[start of Dataset content]

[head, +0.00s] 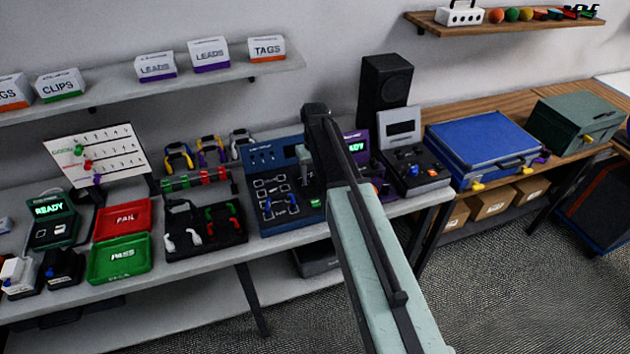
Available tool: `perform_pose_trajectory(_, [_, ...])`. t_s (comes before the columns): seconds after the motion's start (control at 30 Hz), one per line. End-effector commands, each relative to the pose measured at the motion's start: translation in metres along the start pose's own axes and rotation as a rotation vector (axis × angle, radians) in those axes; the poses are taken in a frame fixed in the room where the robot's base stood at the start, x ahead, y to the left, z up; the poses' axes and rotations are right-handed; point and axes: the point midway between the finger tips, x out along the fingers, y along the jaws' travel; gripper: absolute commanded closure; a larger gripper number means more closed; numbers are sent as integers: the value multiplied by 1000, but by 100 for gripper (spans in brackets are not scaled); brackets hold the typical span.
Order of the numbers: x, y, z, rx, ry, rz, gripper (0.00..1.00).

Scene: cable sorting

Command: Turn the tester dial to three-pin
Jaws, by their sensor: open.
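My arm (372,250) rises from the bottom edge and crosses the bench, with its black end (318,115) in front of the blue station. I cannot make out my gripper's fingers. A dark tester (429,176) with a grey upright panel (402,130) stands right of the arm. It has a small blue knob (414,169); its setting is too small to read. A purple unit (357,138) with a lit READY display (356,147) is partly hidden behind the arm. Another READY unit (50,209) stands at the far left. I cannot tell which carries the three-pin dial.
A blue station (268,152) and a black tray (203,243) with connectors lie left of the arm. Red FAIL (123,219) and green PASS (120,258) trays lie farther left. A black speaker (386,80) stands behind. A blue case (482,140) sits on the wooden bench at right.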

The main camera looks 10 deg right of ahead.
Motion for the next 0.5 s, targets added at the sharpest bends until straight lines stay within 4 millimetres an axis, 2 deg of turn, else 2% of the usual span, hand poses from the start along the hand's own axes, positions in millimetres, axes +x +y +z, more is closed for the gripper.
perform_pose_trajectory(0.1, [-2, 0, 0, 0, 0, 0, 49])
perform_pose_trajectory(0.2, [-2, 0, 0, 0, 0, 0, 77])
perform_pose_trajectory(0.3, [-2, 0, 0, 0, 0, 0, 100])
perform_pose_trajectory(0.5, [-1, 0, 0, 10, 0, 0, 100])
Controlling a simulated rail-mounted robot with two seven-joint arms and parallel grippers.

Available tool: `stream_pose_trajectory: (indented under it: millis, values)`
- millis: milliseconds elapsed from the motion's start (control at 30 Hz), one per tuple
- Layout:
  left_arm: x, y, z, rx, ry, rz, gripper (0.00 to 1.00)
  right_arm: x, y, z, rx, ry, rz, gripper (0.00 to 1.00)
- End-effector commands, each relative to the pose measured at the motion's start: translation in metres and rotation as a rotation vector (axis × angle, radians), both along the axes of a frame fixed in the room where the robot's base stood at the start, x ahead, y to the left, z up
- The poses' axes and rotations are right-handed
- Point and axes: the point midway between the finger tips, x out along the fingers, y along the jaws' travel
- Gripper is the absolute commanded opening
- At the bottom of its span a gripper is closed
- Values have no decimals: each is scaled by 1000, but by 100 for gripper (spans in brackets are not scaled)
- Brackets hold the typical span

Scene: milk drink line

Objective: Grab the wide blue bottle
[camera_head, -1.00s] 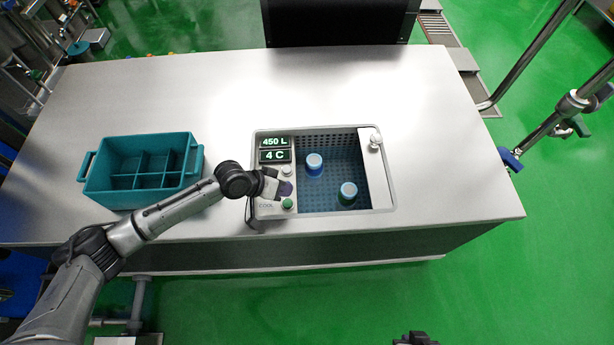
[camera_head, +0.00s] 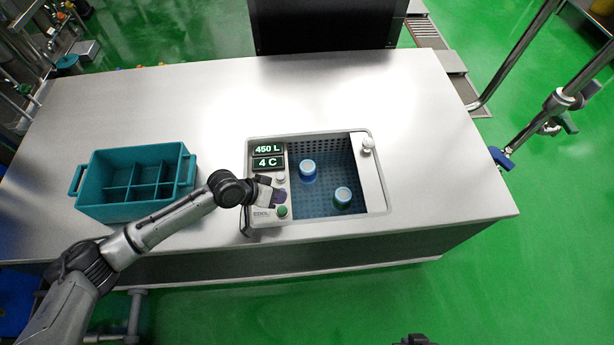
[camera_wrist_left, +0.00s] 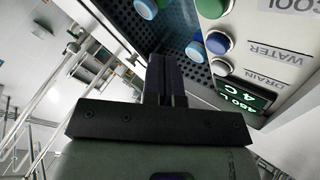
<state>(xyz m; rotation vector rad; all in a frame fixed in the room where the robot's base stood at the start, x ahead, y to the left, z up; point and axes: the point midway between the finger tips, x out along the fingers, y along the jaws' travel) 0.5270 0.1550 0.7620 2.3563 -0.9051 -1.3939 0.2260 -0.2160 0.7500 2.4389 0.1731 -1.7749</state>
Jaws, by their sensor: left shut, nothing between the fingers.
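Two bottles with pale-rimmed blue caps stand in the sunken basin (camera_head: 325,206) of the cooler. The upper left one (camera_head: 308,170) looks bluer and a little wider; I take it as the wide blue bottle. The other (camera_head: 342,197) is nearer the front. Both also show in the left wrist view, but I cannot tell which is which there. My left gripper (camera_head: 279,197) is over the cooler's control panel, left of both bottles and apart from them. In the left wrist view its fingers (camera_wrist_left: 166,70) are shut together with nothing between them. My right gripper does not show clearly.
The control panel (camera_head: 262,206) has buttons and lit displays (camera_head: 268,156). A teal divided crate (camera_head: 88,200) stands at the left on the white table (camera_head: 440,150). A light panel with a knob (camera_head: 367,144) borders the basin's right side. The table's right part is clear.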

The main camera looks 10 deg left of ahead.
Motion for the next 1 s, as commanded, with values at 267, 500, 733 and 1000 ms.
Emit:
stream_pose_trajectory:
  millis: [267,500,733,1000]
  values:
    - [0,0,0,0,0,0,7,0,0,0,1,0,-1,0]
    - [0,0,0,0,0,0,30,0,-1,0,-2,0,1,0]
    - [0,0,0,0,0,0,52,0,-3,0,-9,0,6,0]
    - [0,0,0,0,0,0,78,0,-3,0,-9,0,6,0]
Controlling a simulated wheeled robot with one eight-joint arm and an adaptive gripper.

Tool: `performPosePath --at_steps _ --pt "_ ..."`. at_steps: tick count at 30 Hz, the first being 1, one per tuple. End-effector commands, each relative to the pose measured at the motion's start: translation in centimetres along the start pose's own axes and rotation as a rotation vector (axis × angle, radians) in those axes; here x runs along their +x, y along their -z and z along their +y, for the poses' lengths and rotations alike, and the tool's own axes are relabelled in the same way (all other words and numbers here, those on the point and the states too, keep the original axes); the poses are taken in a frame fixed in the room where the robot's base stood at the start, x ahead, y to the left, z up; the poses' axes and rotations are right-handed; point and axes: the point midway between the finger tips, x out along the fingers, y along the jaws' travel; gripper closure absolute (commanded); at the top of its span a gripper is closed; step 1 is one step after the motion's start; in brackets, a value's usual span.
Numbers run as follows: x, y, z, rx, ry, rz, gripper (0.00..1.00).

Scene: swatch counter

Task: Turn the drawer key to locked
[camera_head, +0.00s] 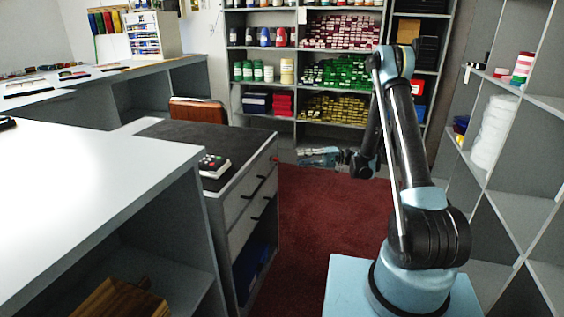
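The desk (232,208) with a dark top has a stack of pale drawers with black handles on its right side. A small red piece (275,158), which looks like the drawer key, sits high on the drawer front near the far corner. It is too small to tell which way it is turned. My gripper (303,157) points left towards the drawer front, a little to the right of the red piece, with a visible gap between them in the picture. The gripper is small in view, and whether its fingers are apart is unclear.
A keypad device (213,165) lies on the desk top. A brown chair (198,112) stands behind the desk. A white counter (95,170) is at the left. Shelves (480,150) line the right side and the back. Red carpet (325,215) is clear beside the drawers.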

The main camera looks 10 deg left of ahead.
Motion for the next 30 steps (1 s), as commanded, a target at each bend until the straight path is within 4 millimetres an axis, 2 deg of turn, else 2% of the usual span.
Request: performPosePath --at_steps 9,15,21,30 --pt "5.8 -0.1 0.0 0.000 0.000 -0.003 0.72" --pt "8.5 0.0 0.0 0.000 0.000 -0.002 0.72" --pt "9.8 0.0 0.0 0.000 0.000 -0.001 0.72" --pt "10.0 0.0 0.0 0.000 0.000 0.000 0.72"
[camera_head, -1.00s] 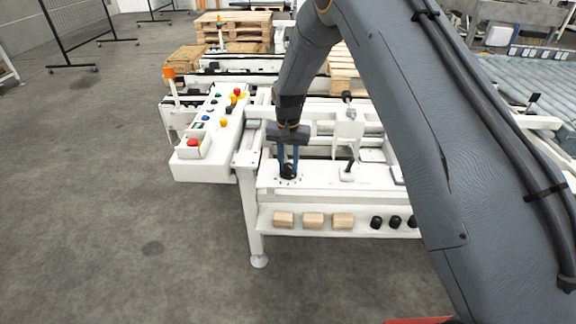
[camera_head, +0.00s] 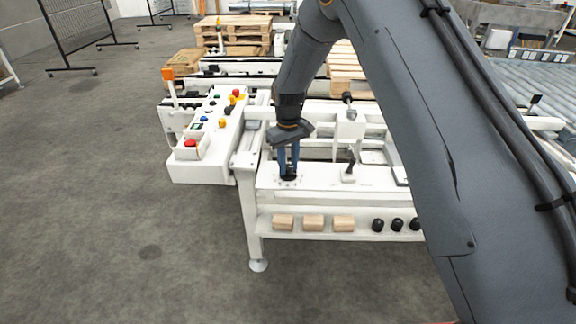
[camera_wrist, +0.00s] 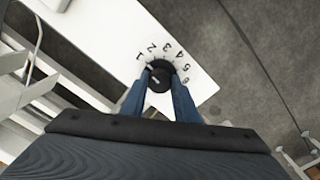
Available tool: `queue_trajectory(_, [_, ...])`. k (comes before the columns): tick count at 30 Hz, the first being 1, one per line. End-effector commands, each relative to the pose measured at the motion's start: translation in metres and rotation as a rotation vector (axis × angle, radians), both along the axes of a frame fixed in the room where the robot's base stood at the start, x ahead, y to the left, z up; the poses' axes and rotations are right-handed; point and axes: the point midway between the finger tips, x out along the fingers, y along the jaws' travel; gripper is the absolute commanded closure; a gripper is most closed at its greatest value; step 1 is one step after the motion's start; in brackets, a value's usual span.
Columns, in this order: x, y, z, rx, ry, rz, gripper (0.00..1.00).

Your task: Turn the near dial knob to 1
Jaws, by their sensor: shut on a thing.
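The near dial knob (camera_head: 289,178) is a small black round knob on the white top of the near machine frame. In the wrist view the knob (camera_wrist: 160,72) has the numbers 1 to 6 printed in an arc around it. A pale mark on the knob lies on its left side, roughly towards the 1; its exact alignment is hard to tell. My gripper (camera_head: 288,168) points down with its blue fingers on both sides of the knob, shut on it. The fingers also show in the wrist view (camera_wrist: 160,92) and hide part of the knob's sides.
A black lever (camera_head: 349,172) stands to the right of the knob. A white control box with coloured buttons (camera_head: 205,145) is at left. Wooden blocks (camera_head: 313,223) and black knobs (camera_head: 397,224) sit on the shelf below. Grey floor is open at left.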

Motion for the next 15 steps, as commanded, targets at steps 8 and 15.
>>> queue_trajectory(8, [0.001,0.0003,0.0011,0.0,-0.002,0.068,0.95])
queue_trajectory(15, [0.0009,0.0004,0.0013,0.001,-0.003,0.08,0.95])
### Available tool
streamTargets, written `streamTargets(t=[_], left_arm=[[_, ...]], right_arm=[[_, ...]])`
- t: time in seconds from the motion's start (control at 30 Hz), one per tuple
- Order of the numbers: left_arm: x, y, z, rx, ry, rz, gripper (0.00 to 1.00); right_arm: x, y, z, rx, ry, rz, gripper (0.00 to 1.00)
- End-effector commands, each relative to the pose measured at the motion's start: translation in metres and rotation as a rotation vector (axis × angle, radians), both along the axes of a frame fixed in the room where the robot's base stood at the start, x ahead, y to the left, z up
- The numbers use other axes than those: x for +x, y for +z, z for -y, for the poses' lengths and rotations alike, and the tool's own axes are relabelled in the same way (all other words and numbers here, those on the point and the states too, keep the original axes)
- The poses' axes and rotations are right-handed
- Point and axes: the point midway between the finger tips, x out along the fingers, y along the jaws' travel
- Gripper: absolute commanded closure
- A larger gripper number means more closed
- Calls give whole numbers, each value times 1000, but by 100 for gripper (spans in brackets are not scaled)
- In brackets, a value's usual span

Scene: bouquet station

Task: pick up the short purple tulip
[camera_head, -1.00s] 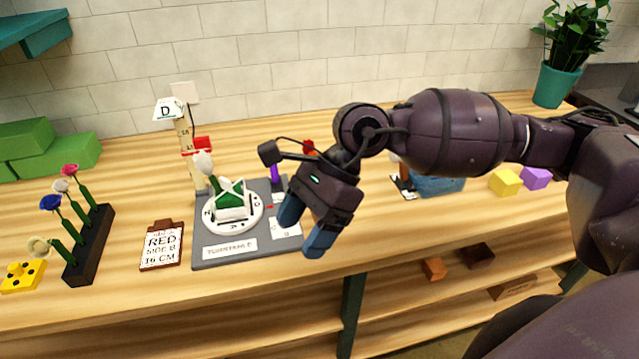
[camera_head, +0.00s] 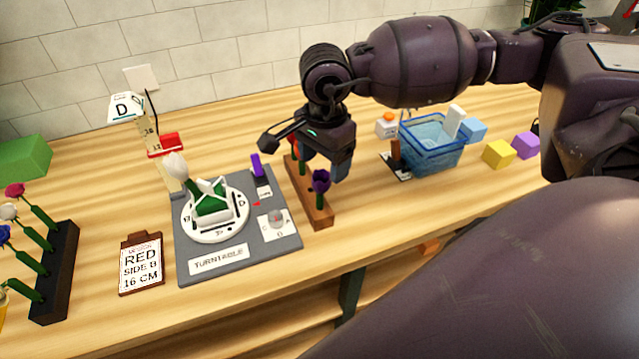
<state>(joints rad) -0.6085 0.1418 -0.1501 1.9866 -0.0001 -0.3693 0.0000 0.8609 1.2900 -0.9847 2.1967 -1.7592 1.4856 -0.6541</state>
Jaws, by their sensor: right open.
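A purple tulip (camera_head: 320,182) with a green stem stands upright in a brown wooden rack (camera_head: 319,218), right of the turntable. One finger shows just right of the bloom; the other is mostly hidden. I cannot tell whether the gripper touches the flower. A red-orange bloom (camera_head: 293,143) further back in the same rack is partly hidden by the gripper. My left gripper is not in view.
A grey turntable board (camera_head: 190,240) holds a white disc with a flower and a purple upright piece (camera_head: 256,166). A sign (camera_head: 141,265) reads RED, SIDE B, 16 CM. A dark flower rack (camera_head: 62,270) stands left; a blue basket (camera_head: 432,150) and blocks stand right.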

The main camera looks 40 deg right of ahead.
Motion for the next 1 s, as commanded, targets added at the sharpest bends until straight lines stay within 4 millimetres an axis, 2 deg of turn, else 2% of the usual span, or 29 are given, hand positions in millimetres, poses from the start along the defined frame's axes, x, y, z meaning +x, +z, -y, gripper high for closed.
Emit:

[end of Dataset content]

Please restate the material above line by line, exactly, beginning at its first line and ending with the line that contains "Command: Turn the tester dial to three-pin", without any pictures.

[head, +0.00s] 
Available tool: `perform_pose_trajectory(_, [_, ...])`. t_s (comes before the columns): seconds after the motion's start (control at 30 Hz), one per line. End-effector commands, each relative to the pose measured at the motion's start: translation in metres along the start pose's own axes and rotation as a rotation vector (axis × angle, radians) in those axes; the poses are taken in a frame fixed in the room where the robot's base stood at the start, x ahead, y to the left, z up; the poses' axes and rotations are right-handed; point and axes: the point midway between the finger tips, x out along the fingers, y along the jaws' travel; gripper: absolute commanded closure; a larger gripper number means more closed; numbers are sent as integers: the value multiplied by 1000, but by 100 for gripper (spans in brackets are not scaled); brackets hold the typical span.
Order of the numbers: x, y, z, rx, ry, rz, gripper (0.00..1.00).

Scene: cable sorting

Command: Turn the tester dial to three-pin

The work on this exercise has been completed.